There is even the suggestion that the announcement of a second Royal baby for the future King and his wife was made earlier than they wanted in order to try to keep the Scots ‘on board’ out of sentimentalism. Additional powers for the already devolved Scotland were hastily stitched together, including some extremely generous ones on tax raising, as all three of the main party leaders headed to Scotland at high speed to try to save their bacon. Scotland is truly the only show in town right now.

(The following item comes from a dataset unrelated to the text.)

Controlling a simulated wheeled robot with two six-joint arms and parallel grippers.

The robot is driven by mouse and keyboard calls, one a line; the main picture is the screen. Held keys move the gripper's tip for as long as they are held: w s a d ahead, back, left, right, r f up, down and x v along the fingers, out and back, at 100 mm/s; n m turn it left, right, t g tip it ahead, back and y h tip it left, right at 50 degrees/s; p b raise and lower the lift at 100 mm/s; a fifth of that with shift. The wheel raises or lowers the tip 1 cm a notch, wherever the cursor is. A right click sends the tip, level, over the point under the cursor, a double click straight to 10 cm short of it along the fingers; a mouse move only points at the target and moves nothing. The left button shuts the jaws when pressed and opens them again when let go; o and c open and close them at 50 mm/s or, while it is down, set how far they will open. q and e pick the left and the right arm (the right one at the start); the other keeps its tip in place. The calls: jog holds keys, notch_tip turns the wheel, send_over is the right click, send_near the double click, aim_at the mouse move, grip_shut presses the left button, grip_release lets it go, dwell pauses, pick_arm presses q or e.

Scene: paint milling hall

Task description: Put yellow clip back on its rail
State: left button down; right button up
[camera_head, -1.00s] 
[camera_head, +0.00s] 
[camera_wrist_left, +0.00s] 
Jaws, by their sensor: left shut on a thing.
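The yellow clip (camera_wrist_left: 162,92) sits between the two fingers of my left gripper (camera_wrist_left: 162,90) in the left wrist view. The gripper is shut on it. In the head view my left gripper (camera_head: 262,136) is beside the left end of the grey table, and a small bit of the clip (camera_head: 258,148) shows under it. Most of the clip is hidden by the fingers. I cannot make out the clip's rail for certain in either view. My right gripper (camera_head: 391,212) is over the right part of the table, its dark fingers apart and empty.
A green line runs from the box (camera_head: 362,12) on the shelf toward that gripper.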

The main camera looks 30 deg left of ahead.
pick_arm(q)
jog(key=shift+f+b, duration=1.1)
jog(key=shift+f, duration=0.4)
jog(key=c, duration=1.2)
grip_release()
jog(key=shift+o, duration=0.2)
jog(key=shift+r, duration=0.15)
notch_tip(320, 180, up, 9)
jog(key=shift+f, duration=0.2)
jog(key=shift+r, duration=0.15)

Whatever the outcome the UK, or what is left of it, faces a period of turmoil. The English regions, where there are nascent separatist movements in place already, will be watching the outcome with great interest, and particularly the effect that the offer of virtually total control over tax and spend has on the result. The English regions with the strongest interest in pursuing a separtist agenda so far are Yorkshire and the Humber, the Northeast (around Newcastle) and Cornwall. Others may follow. They would all want their own airports to be given preferential treatment in any quid-pro-quo.

And even when (if?) it is over, the incoming government must then face up to holding a promised referendum on whether or not to stay in Europe, either with or without Scotland, with a rampaging UK Independence Party (which by then might be the English Independence Party) pulling the strings.

Surprisingly, the Commission did not take into account either the effect of Scottish Independence or of the UK leaving the EU in its deliberations on future airport capacity.

Among all this, if anyone thinks that any serious attention is going to be paid to the Davies Commission’s recommendations on the whys and wherefores of laying a few hundred additional metres of tarmac in a field in west London or West Sussex they are going to be disappointed. Or perhaps that is what the government hoped for in the first place?